SECTION 6.4 SEVERABILITY. If any provision of this Agreement is held to
be illegal, invalid or unenforceable under present or future laws effective
during the tern of this Agreement, such provision shall be fully severable; this
Agreement shall be construed and enforced as if such illegal, invalid, or
unenforceable provision had never comprised a part of this Agreement; and the
remaining provisions of this Agreement shall remain in full force and effect and
shall not be affected by the illegal, invalid or unenforceable provision or by
its severance from this Agreement. Furthermore, in lieu of each such illegal,
invalid or unenforceable provision, there shall be added automatically as a part
of this Agreement a provision as similar in terms to such illegal, invalid or
unenforceable provision as may be possible and be legal, valid and enforceable.
SECTION 6.5 JOINDER OF SPOUSES. The spouses of all married Stockholders
have joined in the execution of this Agreement in order to evidence their
agreement and consent to be bound by the terms and conditions hereof as to their
interest, whether as community property or otherwise, if any, in the shares of
Common Stock owned by their respective spouses.
SECTION 6.6 ENTIRE AGREEMENT; AMENDMENTS.
(a) This Agreement supersedes all prior agreements among the parties
with respect to the subject matter hereof.
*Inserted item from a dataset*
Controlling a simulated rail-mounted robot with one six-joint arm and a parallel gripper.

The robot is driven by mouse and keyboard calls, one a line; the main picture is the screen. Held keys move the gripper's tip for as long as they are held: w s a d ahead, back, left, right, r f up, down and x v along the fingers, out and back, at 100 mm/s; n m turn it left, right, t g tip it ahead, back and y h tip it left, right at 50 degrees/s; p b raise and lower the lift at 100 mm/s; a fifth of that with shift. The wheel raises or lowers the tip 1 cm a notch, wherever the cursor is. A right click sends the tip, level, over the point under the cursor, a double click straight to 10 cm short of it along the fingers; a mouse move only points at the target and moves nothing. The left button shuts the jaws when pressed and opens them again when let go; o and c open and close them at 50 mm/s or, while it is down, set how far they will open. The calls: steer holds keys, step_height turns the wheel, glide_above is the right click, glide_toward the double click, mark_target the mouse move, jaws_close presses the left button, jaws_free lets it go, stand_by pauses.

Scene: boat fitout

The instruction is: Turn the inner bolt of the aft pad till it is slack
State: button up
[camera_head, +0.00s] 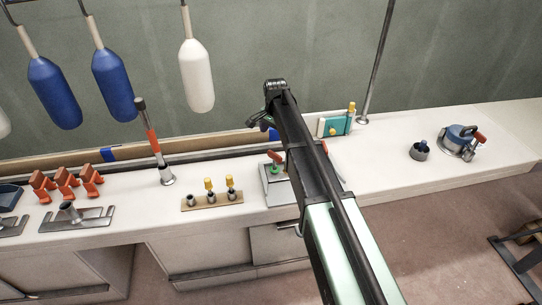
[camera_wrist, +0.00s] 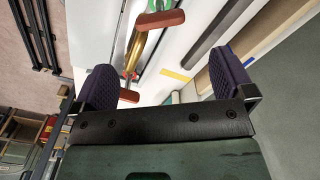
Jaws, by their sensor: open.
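My gripper (camera_wrist: 166,84) is open in the wrist view, its two purple-padded fingers wide apart with nothing between the tips. In the head view my arm hides part of the bench. Beyond the fingers in the wrist view is a fitting with red grips (camera_wrist: 160,19), a green part and a gold rod. In the head view a red-handled fitting (camera_head: 276,157) stands on a grey plate beside my arm. Flat grey metal plates lie at the left, one (camera_head: 88,222) with a short upright cylinder (camera_head: 69,211). I cannot tell which thing is the aft pad or its inner bolt.
A tan board (camera_head: 211,203) holds yellow-topped pegs. A red-and-black handled tool (camera_head: 153,141) stands upright behind it. Orange clamps (camera_head: 66,182) sit at left. Blue and white fenders (camera_head: 196,75) hang above.

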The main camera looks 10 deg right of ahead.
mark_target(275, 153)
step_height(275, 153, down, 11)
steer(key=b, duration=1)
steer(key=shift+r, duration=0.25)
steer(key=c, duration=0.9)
The provisions of this Agreement may
only be amended, waived or terminated with the prior written consent of the
Requisite Holders; provided, however, that (A) any such amendment, modification,
or waiver that would adversely affect the rights hereunder of any Stockholder,
in its capacity as a Stockholder, without similarly affecting the rights
hereunder of all Stockholders of the same class, in their capacities as
Stockholders of such class or that would affect a Stockholder's right to place
an individual on the Board of Directors pursuant to Section 5.2 or exercise its
preemptive rights pursuant to Section 2.2, shall not be effective as to such
Stockholder without its prior written consent, (B) Exhibit A to this Agreement
shall be deemed to be automatically amended from time to time to reflect
issuances and transfers of Shares made in compliance with this Agreement, the
Subscription Agreements and the Stock Purchase Agreement without requiring the
consent of any party, and the Company will, from time to time, distribute to the
Stockholders a revised Exhibit A to reflect any such changes and (C) any
amendment to Section 5.12 shall not be effective as to First Union Capital
Partners, Inc. or Chase Venture Capital Associates, L.P. without such
Stockholders' prior written consent.
(b) No waiver of any provision hereof by any party shall be deemed a
waiver by any other party nor shall any such waiver by any party be deemed a
continuing waiver of any matter by such party.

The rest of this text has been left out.